PJM’s Ken Seiler acknowledged Ondayko’s concern and said he would work with the RTO’s Tech Change Forum to provide earlier notice in the future.
Ciabattoni said that generators making changes to their ramp rates will not require corresponding price points in their cost-based offers.
Solar Eclipse Impacts
PJM estimates a loss of up to 2,500 MW in solar output during the solar eclipse that will occur on Aug. 21. The event is expected to last about an hour.
While grid-connected and behind-the-meter systems will be impacted the same, the difference in deployed amounts means that grid-connected output is expected to drop about 500 MW, while BTM resources could drop about 2,000 MW. PJM expects it will need to increase non-solar generation by about 1,000 MW if it’s an overcast day and up to 2,500 MW if it’s sunny. Coordination will be important during the ramp up and ramp down periods.
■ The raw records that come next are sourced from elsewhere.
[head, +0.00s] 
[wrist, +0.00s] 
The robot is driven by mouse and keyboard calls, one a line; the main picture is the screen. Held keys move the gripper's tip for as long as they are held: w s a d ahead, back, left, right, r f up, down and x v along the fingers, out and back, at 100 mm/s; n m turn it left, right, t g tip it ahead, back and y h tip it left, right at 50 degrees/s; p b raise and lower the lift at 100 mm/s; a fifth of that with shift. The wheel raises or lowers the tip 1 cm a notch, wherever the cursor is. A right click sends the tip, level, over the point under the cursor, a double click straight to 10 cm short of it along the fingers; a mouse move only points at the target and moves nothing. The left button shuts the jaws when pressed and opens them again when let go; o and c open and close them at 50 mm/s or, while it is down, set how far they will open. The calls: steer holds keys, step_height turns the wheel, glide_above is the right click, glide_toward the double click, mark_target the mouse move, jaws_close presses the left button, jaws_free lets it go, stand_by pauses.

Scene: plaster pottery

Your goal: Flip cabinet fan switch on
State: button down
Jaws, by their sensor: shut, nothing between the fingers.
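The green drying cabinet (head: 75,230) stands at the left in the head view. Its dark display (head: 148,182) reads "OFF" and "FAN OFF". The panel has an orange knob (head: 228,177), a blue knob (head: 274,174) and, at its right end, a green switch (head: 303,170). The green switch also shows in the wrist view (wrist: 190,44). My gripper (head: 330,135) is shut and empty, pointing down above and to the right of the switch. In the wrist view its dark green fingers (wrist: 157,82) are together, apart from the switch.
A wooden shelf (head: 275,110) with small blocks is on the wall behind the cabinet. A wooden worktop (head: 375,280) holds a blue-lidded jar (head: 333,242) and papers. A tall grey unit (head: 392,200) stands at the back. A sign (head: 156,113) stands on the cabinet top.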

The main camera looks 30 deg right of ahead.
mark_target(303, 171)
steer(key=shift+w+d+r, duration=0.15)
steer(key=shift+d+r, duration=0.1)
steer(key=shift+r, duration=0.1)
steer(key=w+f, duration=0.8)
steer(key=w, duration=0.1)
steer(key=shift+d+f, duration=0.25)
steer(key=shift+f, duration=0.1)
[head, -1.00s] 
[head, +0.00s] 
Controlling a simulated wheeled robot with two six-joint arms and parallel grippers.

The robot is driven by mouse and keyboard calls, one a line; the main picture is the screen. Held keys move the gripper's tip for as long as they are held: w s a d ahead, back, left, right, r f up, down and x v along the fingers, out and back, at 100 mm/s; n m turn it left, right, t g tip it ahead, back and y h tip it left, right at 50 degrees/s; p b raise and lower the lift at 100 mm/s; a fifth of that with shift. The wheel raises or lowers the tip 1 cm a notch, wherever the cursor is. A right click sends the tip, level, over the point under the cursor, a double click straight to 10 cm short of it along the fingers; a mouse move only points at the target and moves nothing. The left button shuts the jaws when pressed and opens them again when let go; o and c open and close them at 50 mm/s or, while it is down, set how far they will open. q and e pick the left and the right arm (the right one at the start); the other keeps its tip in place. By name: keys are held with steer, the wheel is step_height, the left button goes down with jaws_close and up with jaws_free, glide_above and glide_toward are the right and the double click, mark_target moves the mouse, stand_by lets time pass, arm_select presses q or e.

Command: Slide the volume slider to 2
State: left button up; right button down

PJM’s Joe Mulhern said the eclipse is expected in the middle of the afternoon when the sun is high and solar generation is near its peak output. If it’s a hot day, load will no doubt be near its peak as well, he said. However, a NERC analysis showed no reliability impacts are expected for the Bulk Power System.
Primary FR Task Force Begins July 25
PJM’s Glen Boyle announced that the Primary Frequency Response Senior Task Force will have its first meeting at 9 a.m. July 25, with monthly meetings to follow for at least six months. (See “PJM Defends Interest in Paying for Frequency Response,” PJM Markets and Reliability Committee Briefs.)